To do
In the listing below, locate the lines that hold "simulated" and copy them.

Recorded data
....

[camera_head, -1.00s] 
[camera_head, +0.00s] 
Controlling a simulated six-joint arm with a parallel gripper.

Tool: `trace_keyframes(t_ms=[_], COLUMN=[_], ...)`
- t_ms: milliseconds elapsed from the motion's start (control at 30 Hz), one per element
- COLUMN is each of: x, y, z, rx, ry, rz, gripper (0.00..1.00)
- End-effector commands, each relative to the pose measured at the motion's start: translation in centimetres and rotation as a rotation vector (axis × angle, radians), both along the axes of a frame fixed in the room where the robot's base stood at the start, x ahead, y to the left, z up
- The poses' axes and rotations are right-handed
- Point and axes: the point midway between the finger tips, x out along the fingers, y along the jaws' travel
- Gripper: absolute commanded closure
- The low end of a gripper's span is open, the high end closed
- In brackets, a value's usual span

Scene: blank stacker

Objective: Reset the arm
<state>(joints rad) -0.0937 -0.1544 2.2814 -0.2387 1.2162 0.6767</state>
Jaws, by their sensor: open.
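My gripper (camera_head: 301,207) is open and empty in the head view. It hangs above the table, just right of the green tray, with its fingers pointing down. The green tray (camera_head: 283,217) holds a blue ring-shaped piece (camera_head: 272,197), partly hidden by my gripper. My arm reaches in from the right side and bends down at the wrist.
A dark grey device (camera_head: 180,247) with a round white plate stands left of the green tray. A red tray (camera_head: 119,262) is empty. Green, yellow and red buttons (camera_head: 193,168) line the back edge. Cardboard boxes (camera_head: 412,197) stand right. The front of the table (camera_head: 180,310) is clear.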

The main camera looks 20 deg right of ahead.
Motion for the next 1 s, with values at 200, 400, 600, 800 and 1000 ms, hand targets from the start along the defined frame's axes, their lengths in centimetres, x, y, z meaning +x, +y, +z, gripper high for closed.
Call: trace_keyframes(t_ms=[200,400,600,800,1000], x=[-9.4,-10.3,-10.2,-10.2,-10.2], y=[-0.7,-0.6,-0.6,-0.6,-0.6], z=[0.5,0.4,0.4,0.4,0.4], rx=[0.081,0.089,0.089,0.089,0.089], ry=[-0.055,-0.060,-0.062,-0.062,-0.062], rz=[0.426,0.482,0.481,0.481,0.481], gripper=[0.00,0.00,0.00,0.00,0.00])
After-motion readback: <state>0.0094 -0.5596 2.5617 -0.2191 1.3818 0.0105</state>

....

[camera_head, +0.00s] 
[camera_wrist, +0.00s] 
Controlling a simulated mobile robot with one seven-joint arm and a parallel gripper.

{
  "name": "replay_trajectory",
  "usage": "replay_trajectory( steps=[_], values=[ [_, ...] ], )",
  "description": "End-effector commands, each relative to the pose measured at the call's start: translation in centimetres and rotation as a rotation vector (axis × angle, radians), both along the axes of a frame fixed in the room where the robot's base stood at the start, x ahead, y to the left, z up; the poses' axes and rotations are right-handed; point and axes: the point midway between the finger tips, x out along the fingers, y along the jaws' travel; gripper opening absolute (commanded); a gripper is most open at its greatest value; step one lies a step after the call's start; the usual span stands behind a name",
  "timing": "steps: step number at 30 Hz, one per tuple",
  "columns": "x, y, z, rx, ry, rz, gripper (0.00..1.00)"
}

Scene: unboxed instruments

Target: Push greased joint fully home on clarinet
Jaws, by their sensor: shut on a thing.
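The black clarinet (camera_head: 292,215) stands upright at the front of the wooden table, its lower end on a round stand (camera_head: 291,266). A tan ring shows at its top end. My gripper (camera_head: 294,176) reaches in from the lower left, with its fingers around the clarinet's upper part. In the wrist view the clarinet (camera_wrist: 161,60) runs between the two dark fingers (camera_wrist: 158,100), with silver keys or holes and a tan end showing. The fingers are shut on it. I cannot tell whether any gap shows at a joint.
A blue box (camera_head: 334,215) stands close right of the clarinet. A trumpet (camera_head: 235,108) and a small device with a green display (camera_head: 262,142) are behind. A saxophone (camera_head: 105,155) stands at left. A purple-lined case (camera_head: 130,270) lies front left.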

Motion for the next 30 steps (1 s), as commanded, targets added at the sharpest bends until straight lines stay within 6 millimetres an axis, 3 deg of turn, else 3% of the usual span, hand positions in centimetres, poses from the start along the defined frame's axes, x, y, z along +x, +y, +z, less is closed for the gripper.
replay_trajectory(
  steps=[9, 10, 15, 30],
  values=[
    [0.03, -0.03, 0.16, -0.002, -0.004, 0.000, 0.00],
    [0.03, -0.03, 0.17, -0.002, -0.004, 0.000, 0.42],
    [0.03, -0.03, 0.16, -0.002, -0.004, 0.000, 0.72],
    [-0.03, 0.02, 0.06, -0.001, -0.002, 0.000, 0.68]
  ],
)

....

Output below
Controlling a simulated six-joint arm with a parallel gripper.
Controlling a simulated mobile robot with one seven-joint arm and a parallel gripper.

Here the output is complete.